After spring 2009, it seemed heels couldn't get any taller. But then came the fall 2009 shows and with them, heels of twelve inches or higher. Well, André Leon Talley has had enough. He's tired of watching his Vogue colleagues suffer for fashion in the torture chambers designers call shoes. He says only one Vogue staffer wears flats regularly: style director Alexandra Kotur, who, incidentally, wears the same thing to work every day. Writes Talley:
Designers with an obsession for towering torture chambers, often poorly designed for the well-being of the foot, must get a reality check. I, for one, am over the mania for the high, high heel.

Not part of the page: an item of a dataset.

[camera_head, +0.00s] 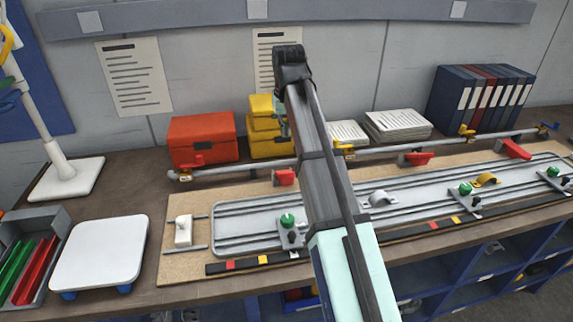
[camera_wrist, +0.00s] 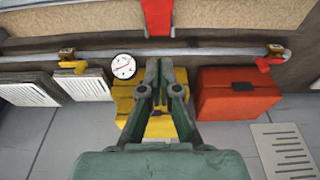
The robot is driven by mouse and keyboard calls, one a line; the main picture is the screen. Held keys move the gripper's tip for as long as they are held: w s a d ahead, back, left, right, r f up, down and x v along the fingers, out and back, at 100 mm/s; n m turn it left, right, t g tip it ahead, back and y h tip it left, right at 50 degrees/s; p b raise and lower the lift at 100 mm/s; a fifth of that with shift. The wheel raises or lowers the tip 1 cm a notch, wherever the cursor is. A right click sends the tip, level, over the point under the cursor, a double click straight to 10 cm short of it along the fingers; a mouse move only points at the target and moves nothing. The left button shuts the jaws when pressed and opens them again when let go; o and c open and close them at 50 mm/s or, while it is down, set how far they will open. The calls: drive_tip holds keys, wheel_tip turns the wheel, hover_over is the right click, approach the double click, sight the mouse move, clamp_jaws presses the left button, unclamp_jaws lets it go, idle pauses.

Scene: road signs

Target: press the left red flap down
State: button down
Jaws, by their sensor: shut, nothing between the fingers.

Too many career women look like a herd of fashion beasts, aping one another in impractical shoes.
Yet Talley has noticed perhaps a shift toward more comfortable footwear. Vogue's Lauren Santo Domingo still wears high heels, but wore a pair recently with "sensible rounded-toe fronts." The world's most famous fashion icon at the moment, Michelle Obama, wears flats or kitten heels. Also, Calvin Klein showed flat shoes in the 2010 resort show (as did Ports 1961, Marc by Marc Jacobs, and Vena Cava, among others). Talley forced Kotur to try out the Calvin booties. At first she didn't like them because she felt they didn't have enough support, bless her practical heart, but then she "grew into" them. Talley also notes that in a new book with a forward written by Diane Von Furstenberg the designer writes, "I never go out in something that I am uncomfortable in, well, except shoes, and they’re torture. And that’s just something I deal with." At least she's honest about it — but why, Diane?
Come the spring shows in September, we will join André in hoping shoes come back down to Earth. Not that what happens on the runway will affect us so much. We've been enjoying the pleasures and comforts of flats on an almost daily basis for decades. But if those poor girls at Vogue feel like they need approval to be comfortable, can't they have it, just for one tiny season?